“Introduction” in “Flexible Pedagogy, Flexible Practice”
Introduction
For these seven chapters, we asked very experienced practitioners to write narratively and reflectively, to tell us as much of their unvarnished experience and lessons learned as they dared without getting into trouble in their home institution!
Their results create, in effect, a primer for change agents attempting to create greater flexibility in higher education. Consider Darcy Hardy’s strategic persistence in following her principle of full collaboration with all stakeholders across a huge multi-campus system. Andrew Higgins and Mark Northover were ordered to implement, without visible failures, a top-down, imposed technology solution designed for greater flexibility. They had to rigorously prioritize tasks in order to ensure full compliance of existing systems with the new software and, just as difficult, to promote adoption of the software by faculty members. Further lessons for change agents lie in Andy Lane’s efforts to inform senior management exactly how much sustained flexibility to learning and teaching might be added with open educational resources. Accompany Kay MacKeogh and Seamus Fox on what proved to be their own rocky road toward more flexible access and success routes for students after the government of Ireland withdrew its funding of their university’s distance-education centre. Their “rocks” were buried in an all-too-familiar problem: the gap between the institutional “rhetoric of flexibility and accessibility” and the “deep-seated attachment” to very traditional live transmission of pre-digested content to students sitting in lecture theatres. Darien Rossiter searches for answers to her university’s current lack of sustained “user engagement with flexible learning” despite a record of many innovations implemented mostly by early adopters. She finds the answers in four major constraints that, in combination, make a covertly powerful mix of forces against enhanced flexibility.

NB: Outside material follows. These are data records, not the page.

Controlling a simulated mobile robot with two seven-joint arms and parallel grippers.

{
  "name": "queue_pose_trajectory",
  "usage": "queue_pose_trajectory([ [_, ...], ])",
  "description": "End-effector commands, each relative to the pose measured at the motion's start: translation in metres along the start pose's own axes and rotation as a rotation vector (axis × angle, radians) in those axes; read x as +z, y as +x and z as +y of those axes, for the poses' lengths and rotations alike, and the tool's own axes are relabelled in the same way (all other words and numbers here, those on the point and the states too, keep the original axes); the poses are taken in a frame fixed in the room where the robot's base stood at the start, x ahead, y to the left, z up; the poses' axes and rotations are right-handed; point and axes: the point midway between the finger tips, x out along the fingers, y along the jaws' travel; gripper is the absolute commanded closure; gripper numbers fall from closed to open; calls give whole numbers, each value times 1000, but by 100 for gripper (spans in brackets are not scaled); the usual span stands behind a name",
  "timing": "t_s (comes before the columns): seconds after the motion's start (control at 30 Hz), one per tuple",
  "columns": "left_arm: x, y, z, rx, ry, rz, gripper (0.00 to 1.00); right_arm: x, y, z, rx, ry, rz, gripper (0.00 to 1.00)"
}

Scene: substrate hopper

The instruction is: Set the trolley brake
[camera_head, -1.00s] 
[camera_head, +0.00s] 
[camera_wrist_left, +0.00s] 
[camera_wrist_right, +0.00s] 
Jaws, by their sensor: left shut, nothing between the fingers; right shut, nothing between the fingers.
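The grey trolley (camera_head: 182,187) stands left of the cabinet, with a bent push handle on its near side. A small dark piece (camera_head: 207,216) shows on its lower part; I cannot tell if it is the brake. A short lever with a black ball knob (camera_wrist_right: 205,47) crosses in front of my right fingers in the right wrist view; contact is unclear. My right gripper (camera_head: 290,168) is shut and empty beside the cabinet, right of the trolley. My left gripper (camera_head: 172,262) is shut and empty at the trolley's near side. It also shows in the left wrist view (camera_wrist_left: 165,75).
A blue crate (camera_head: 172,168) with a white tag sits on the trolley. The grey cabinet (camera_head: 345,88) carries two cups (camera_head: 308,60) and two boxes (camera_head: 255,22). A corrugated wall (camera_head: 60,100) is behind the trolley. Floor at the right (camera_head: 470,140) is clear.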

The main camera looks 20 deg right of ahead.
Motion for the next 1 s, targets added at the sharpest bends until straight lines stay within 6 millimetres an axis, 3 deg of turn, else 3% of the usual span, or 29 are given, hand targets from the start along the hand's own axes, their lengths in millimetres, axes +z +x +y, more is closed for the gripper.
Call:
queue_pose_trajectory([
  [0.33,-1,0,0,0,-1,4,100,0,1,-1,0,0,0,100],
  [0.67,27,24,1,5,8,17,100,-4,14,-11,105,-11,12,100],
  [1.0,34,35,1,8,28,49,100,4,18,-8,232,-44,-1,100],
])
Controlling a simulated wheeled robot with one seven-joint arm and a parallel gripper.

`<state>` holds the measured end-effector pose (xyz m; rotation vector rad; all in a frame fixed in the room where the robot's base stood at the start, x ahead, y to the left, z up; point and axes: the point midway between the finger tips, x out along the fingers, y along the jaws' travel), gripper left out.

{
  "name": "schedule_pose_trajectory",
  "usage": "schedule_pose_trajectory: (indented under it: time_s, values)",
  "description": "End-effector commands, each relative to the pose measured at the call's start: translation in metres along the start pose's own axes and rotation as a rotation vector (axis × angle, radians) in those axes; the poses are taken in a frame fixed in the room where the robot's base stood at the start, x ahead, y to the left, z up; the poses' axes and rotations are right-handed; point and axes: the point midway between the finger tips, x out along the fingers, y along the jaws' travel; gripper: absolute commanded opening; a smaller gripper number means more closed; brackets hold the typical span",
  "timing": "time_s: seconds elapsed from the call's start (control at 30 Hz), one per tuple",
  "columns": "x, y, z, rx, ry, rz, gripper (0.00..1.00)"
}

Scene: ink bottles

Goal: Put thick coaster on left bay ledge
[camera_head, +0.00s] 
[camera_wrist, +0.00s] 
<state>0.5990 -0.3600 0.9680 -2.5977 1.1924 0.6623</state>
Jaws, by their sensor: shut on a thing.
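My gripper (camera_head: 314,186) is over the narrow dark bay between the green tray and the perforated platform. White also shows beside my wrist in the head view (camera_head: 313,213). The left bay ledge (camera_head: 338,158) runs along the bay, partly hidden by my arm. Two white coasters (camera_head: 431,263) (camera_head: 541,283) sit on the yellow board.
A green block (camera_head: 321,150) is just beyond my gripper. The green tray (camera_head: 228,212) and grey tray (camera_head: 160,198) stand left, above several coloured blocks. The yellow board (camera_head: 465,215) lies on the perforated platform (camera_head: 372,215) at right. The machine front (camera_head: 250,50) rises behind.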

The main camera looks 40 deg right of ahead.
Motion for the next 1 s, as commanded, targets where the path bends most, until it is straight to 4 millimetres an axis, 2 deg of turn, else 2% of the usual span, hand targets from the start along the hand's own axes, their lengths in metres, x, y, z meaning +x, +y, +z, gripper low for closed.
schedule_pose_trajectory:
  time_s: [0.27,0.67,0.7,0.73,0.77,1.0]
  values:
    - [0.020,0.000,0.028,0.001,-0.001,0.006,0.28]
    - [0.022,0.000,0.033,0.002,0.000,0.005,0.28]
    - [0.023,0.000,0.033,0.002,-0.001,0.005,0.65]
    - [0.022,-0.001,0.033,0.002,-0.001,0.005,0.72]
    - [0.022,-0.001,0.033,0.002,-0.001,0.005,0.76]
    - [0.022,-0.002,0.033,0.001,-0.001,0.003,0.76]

Yoni Ryan’s astute and pithy observations are far ranging. They illuminate significant changes in societal values that underlie changes in education, expose the impacts of “false prophets” of technology adoption, and explore some of the consequences of today’s increasingly part-time academic workforce. She remains fully committed to the earlier drivers of flexible educational provision—those based (much more so than those today) on principles of equity, access, and robust support for all kinds of learners. Yoni sees no good reason to switch her allegiance to the current and dominating driver of online learning per se. Will her patience last while the technocrats rule? Might she see any signs of a public return to the earlier drivers of flexibility?
Do not be fooled by Non Scantlebury and Gill Needham’s skilful narration of their adventures in the politics of power. They expose covert and non-benign influences on their attempts to walk their talk about enhancing flexibilities in library services and being strong advocates for students. Their analysis of their opponents’ behaviour makes for very vivid imagery. But consider what forces lie beneath the surfaces of staff meetings and power plays. Discover how Non and Gill were able to stay focused on what really mattered in the long term, despite trying to manage intra-institutional rivalries.